Quick Start: Using the Falcon Web UI to Define Data Pipelines

The Falcon web UI enables you to define and deploy data pipelines. Using the web UI ensures that the XML definition file that you use to deploy the data pipeline to the Falcon server is well-formed.

Prerequisite Setup Steps:

Before you define a data pipeline, a system administrator must:

  • Make sure that you have the following components installed on your cluster:

    • HDP

    • Falcon

    • Oozie client and server

  • Make sure that the Falcon and Oozie services are running. For example, if you are using Ambari, confirm that the Falcon and Oozie services have green check marks adjacent to them on the Ambari dashboard:

    Figure 2.3. Ambari Dashboard Falcon and Oozie Service Indicators


  • Create the directory structure on HDFS for the staging, temp, and working folders where the cluster entity stores the dataset. These folders must be owned by the falcon user.

    For example:

    sudo su falcon
    hadoop fs mkdir -p /apps/falcon/primary_Cluster/staging
    hadoop fs mkdir -p /apps/falcon/primary_Cluster/working
    hadoop fs mkdir -p /apps/falcon/tmp

    These commands create the following directories that are owned by the falcon user:

    /apps/falcon/primary_Cluster/staging

    /apps/falcon/primary_Cluster/working

    /apps/falcon/tmp

    [Important]Important

    Permissions on the cluster staging directory must be set to 777 (read/write/execute for owner/group/others).
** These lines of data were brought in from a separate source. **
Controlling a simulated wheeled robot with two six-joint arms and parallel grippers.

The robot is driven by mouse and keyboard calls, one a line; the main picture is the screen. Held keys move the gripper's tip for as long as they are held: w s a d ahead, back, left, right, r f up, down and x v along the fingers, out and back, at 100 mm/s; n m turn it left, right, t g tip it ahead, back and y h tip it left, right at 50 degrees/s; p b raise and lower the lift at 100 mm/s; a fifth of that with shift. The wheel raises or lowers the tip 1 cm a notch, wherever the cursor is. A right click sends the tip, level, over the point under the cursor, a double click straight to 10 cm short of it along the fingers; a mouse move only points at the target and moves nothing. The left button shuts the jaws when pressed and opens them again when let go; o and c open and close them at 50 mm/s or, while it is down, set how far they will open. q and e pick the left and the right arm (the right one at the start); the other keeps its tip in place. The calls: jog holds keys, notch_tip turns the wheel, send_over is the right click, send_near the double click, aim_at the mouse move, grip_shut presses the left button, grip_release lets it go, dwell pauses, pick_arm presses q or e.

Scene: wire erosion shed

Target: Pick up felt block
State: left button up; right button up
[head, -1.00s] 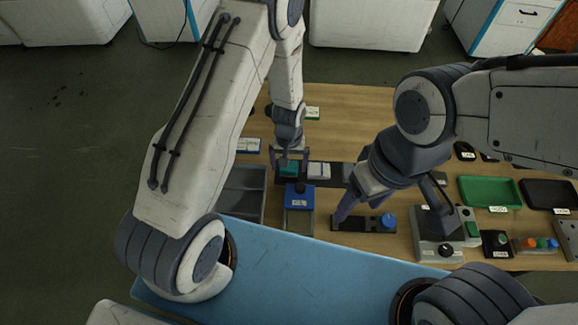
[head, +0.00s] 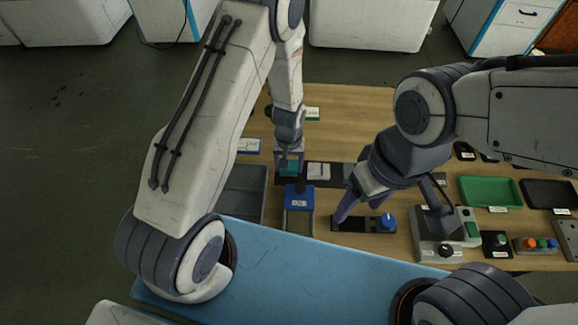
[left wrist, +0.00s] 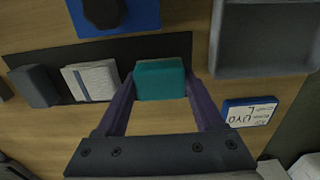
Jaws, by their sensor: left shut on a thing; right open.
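The felt block, seemingly the teal block (head: 289,167), is at the left end of a dark strip on the wooden table. In the left wrist view the teal block (left wrist: 160,79) sits between the two fingertips. My left gripper (head: 289,162) is shut on it, with a finger on either side. I cannot tell whether the block is clear of the strip. My right gripper (head: 357,207) is open, over a dark holder (head: 350,224) with a blue knob; its fingers are partly hidden by its own wrist.
A white block (head: 318,171) lies on the strip right of the teal block. A blue-topped box (head: 299,199) stands just in front. A grey bin (head: 243,188) is to the left. A green tray (head: 490,191) and a black tray (head: 550,193) are at right.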

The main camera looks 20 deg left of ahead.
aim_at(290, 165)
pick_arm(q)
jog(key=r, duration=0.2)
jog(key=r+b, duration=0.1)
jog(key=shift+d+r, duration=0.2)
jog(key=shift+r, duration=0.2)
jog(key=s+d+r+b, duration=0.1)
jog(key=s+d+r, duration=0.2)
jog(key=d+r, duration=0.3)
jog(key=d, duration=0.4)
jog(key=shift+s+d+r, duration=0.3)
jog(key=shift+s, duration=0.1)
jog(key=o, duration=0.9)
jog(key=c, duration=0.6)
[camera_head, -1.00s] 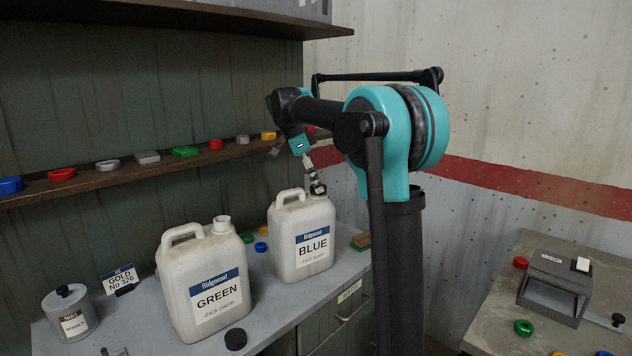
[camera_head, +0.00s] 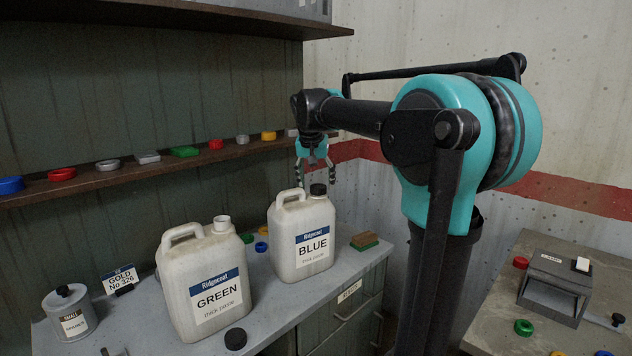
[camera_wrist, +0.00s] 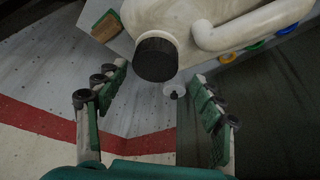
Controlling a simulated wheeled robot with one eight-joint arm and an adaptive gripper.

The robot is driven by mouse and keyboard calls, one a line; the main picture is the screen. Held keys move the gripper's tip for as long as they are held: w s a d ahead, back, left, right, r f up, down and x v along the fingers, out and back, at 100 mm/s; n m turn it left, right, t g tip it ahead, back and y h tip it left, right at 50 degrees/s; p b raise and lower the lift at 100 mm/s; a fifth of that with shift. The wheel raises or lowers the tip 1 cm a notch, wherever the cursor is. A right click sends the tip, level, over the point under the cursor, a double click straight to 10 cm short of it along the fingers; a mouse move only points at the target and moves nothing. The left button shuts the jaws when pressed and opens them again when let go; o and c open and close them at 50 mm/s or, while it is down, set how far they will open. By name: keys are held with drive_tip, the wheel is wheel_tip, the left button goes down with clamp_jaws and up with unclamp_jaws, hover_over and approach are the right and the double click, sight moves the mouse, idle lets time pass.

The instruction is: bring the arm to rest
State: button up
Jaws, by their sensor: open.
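My gripper (camera_head: 316,178) is open and empty. In the head view it hangs pointing down, just above and behind the black-capped BLUE jug (camera_head: 302,240). In the wrist view the two fingers (camera_wrist: 155,105) are spread apart, and the jug's black cap (camera_wrist: 156,60) lies beyond the fingertips, near the middle. The jug stands upright on the grey bench. My arm reaches in from the right, with its elbow large in the head view.
The GREEN jug (camera_head: 208,285) stands uncapped, with a black cap (camera_head: 236,339) in front. A small tin (camera_head: 70,312) and a GOLD sign (camera_head: 119,279) stand left. Several coloured lids line the rail (camera_head: 130,169). A brush-like block (camera_head: 364,240) lies right. A second table (camera_head: 490,300) holds a grey box.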

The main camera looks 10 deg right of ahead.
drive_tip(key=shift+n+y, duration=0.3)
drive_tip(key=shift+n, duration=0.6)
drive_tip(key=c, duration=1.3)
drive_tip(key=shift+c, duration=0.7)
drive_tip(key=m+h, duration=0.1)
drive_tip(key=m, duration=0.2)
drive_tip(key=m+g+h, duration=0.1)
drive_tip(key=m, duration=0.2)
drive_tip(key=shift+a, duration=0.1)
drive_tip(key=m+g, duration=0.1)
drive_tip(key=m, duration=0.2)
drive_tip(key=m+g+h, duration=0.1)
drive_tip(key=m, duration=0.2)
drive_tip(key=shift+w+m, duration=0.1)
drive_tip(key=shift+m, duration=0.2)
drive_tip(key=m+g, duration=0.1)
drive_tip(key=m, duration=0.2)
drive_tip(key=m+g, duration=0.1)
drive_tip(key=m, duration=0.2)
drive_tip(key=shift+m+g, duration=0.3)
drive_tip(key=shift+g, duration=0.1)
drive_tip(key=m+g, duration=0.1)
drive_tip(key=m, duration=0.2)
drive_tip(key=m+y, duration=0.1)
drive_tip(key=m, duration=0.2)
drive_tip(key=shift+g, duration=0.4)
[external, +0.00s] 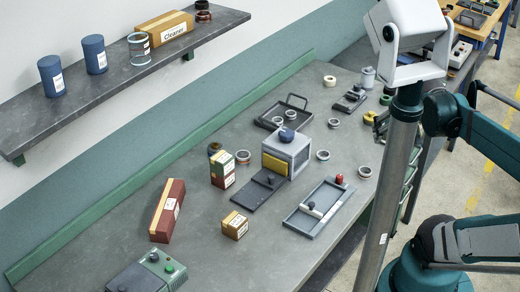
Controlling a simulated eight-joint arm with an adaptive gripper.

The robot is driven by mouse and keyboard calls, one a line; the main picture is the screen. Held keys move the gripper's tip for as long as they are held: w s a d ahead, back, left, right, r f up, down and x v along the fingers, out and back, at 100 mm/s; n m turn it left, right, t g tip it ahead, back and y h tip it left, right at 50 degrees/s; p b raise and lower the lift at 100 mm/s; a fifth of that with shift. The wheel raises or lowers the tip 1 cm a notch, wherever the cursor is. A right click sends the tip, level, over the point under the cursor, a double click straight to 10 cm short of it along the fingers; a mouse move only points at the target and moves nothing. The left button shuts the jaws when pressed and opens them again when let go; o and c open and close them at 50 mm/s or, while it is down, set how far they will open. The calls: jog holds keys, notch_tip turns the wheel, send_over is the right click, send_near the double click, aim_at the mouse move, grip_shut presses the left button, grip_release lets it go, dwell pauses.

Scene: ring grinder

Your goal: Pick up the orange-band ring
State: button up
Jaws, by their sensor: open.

Only Oozie job definitions are written to the staging directory so setting permissions to 777 does not create any vulnerability.

    Run:

    hadoop fs -chmod -R 777 <your_staging_directory_path>

  • Launch the Falcon web UI. If you are using Ambari:

    1. On the Services tab, select Falcon in the services list.

    2. At the top of the Falcon service page, click Quick Links, and then click Falcon Web UI.

      [Important]Important

      To access the Falcon UI on a secured cluster, use kinit before accessing the Kerberos-protected web server and configure your browsers for SPNEGO access. For more information, see Configure Browser for SPNEGO.